* **WRITTEN TASK**
Reproduce the opening lines of the records exactly, up to and including the line in which "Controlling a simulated" occurs.

* **DATA TO PROCESS**
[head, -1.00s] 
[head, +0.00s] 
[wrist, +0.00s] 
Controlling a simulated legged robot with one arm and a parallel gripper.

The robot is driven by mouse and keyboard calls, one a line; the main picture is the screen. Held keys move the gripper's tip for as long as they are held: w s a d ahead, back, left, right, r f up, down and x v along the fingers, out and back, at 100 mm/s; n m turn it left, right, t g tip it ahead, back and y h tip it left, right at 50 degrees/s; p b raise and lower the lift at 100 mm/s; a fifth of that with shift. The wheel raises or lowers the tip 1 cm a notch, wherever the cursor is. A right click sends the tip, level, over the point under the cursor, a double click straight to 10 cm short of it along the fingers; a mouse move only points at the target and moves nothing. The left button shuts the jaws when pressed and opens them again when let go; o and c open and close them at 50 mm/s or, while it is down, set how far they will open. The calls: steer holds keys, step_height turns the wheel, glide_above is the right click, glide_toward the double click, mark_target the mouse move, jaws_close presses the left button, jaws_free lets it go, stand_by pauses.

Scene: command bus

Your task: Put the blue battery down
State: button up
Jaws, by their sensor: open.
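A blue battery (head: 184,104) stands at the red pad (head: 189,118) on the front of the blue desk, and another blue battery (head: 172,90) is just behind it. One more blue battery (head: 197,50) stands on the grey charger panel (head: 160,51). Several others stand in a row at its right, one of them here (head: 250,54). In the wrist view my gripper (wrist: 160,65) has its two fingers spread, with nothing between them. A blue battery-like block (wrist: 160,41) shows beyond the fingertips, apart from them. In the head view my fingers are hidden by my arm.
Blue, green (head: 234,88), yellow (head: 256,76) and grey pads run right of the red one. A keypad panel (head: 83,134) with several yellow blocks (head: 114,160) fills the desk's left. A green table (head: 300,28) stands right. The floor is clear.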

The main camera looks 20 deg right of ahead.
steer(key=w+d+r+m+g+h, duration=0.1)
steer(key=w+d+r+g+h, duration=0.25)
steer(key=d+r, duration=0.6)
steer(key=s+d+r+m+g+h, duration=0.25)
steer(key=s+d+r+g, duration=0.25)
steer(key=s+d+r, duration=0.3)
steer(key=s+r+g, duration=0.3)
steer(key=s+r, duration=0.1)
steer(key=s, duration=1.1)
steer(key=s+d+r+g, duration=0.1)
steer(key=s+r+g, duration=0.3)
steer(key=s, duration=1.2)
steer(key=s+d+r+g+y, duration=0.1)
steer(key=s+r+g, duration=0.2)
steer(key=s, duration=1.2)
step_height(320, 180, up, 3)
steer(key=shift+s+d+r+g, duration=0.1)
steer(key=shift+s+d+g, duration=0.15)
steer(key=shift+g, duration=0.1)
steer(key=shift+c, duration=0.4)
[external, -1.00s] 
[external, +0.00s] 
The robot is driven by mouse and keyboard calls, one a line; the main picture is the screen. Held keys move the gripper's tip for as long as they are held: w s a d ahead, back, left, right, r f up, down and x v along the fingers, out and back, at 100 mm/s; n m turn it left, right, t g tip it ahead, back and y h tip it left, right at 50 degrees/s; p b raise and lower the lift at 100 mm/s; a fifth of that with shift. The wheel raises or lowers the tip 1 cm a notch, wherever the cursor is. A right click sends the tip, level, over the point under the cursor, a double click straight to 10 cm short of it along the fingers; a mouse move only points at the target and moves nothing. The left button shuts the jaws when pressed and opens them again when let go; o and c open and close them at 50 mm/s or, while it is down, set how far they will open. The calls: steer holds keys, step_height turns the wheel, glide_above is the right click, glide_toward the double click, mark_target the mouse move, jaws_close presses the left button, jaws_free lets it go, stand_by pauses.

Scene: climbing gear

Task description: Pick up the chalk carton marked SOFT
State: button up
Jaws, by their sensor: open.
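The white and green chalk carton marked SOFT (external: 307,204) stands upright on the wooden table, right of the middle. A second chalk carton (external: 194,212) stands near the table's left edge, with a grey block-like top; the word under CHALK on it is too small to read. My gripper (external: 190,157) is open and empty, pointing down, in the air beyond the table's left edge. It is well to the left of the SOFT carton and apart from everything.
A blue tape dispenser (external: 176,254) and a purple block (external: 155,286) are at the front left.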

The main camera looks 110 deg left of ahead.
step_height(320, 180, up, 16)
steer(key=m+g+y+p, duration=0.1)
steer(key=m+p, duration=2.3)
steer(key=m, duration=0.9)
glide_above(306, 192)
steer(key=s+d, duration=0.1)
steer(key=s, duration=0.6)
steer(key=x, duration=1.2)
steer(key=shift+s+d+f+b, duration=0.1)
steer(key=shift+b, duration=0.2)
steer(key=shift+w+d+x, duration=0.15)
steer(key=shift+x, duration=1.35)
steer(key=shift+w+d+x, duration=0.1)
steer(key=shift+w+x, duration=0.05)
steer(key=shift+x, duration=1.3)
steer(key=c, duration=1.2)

* **CORRECT ANSWER**
[head, -1.00s] 
[head, +0.00s] 
[wrist, +0.00s] 
Controlling a simulated legged robot with one arm and a parallel gripper.

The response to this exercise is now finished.